Aim of the task: Every line that contains the word "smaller" should be copied out.

-- begin Provided data --

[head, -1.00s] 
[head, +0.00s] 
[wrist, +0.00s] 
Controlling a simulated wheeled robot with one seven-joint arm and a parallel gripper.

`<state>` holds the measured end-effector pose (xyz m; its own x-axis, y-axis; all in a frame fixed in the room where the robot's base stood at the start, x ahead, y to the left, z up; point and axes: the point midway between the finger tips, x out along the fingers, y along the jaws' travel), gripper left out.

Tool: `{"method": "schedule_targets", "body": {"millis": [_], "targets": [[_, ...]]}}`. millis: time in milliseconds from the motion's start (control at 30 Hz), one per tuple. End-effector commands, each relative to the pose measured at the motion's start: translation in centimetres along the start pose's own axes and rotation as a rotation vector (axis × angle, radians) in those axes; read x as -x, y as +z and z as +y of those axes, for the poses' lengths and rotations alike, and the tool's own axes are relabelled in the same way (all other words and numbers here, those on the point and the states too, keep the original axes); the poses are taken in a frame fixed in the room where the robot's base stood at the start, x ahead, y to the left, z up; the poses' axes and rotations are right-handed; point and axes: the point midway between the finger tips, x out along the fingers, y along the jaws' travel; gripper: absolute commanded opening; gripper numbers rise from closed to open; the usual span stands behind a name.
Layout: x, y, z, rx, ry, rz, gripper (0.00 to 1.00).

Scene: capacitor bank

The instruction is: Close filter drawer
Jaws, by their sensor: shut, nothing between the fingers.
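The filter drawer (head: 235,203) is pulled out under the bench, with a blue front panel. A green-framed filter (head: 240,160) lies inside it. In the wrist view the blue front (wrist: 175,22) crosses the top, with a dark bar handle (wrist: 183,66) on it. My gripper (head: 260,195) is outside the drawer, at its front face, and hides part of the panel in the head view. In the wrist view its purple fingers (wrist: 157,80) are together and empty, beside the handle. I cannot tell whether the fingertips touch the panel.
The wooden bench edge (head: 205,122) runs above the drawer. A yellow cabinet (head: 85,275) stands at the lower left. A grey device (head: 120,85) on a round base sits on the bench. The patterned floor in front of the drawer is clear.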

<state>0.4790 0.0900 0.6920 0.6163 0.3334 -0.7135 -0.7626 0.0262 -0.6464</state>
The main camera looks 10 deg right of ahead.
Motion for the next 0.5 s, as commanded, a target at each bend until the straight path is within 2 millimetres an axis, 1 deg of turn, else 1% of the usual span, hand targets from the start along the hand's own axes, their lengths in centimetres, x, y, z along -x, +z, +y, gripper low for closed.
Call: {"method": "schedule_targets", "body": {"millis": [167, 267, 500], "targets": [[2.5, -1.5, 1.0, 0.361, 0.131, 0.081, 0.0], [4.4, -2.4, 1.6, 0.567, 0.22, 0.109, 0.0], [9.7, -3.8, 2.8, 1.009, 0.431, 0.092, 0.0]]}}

-- end Provided data --
-- begin Provided data --

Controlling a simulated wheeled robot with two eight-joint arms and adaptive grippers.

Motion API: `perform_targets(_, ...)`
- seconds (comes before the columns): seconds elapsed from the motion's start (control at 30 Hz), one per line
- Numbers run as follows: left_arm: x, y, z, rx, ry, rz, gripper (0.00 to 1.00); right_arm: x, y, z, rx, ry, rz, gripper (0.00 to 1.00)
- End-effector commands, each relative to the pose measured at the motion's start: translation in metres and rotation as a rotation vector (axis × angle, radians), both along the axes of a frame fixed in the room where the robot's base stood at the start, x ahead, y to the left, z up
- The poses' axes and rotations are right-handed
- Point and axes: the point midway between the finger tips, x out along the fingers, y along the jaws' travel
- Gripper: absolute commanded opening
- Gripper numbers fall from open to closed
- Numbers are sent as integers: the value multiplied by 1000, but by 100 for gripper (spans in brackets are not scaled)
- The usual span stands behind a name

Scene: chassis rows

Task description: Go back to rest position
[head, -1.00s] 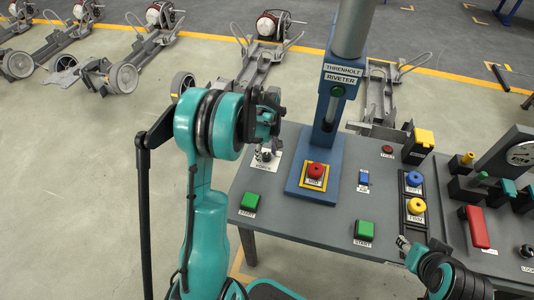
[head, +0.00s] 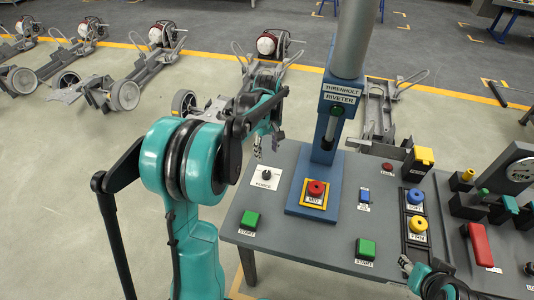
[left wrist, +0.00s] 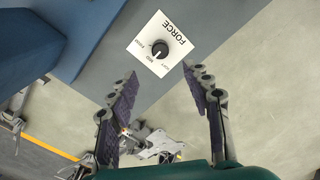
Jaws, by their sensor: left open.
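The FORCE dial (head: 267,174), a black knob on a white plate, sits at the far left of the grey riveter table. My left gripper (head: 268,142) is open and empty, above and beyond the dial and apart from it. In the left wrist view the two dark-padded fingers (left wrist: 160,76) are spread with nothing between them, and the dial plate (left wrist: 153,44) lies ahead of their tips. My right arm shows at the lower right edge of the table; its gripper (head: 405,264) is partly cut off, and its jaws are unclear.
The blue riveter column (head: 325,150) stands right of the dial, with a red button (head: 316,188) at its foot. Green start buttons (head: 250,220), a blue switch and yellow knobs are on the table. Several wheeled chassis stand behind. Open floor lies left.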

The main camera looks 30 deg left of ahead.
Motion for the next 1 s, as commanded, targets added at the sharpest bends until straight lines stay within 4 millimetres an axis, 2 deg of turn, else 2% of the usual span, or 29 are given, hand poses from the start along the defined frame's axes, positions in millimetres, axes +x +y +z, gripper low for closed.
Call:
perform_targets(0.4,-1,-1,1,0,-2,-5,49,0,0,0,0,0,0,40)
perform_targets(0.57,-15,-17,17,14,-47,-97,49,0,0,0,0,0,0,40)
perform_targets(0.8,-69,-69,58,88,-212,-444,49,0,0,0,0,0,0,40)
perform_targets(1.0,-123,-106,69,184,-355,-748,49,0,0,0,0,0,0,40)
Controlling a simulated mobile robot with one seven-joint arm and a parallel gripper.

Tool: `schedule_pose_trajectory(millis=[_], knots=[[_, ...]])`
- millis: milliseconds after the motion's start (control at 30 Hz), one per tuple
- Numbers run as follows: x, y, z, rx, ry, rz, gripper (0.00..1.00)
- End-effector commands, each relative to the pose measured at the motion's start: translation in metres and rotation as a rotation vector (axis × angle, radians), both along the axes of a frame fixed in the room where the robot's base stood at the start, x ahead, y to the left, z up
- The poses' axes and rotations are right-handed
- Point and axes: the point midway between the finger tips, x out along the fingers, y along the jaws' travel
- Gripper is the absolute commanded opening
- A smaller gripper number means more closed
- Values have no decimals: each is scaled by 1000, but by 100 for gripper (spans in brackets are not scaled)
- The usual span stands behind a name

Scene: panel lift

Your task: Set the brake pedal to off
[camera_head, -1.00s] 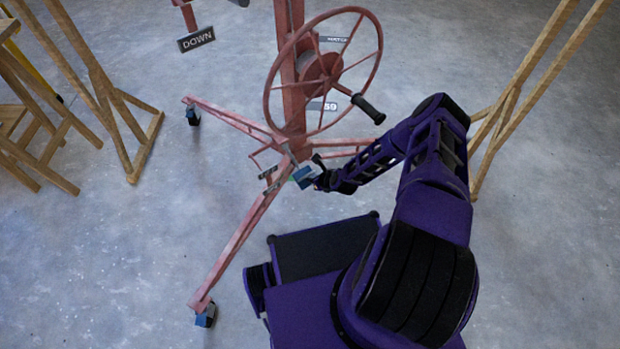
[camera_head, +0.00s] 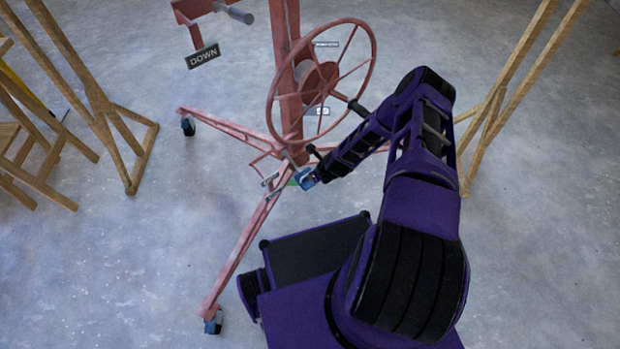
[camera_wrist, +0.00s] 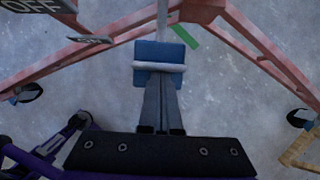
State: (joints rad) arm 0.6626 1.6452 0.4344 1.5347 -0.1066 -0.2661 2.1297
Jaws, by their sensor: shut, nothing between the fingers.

-- end Provided data --
-- begin Provided data --

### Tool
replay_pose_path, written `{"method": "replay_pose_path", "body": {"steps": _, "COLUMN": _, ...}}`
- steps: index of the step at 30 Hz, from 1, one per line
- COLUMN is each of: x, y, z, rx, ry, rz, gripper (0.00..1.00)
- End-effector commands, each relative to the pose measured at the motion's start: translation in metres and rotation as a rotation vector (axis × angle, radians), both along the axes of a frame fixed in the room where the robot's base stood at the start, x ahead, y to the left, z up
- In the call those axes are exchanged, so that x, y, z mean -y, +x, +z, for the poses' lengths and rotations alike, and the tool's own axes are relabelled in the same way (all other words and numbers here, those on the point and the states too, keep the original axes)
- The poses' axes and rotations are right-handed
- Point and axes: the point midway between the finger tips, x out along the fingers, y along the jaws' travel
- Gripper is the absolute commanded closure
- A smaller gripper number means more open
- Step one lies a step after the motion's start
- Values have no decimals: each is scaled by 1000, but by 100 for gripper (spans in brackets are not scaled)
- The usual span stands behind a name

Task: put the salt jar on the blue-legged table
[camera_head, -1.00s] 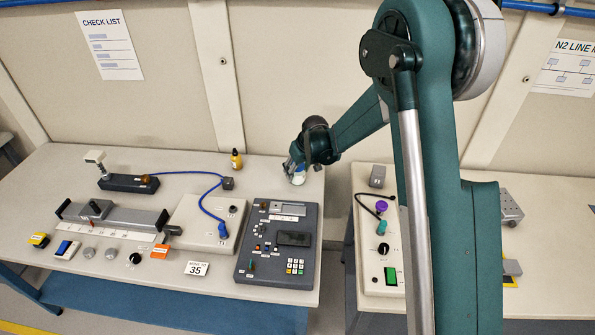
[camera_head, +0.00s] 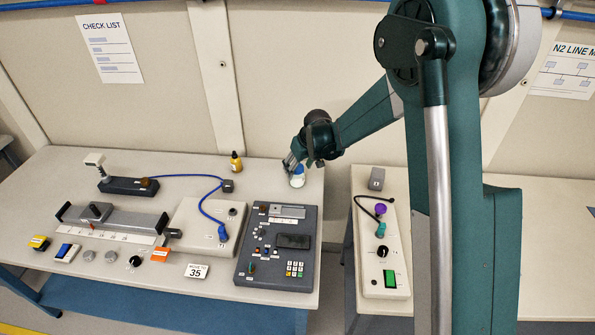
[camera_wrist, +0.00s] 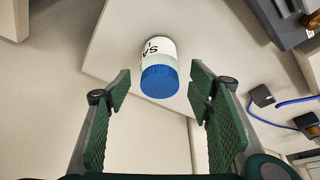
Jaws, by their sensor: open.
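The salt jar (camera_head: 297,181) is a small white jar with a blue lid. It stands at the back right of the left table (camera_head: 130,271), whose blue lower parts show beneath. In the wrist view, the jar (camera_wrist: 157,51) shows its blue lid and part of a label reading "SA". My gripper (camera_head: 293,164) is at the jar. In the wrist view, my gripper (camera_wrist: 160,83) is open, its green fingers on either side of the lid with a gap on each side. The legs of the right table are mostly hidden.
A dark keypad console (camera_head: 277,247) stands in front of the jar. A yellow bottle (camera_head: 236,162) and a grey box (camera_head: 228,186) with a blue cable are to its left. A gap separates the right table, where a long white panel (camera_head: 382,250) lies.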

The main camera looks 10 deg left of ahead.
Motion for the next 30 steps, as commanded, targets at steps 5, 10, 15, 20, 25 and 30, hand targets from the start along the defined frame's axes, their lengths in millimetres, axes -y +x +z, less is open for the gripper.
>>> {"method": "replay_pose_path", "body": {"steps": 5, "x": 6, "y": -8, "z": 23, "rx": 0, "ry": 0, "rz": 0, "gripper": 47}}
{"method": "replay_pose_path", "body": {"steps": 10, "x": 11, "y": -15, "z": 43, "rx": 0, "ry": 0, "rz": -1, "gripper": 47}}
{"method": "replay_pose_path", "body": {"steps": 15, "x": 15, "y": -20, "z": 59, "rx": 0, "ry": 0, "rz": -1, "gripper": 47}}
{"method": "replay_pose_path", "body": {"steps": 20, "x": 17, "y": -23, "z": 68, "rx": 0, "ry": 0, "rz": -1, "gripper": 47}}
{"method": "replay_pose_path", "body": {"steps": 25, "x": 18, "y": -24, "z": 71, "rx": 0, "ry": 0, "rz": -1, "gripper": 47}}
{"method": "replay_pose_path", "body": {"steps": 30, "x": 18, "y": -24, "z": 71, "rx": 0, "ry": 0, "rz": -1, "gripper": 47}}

-- end Provided data --

Task result:
- A smaller gripper number means more closed
- A smaller gripper number means more open

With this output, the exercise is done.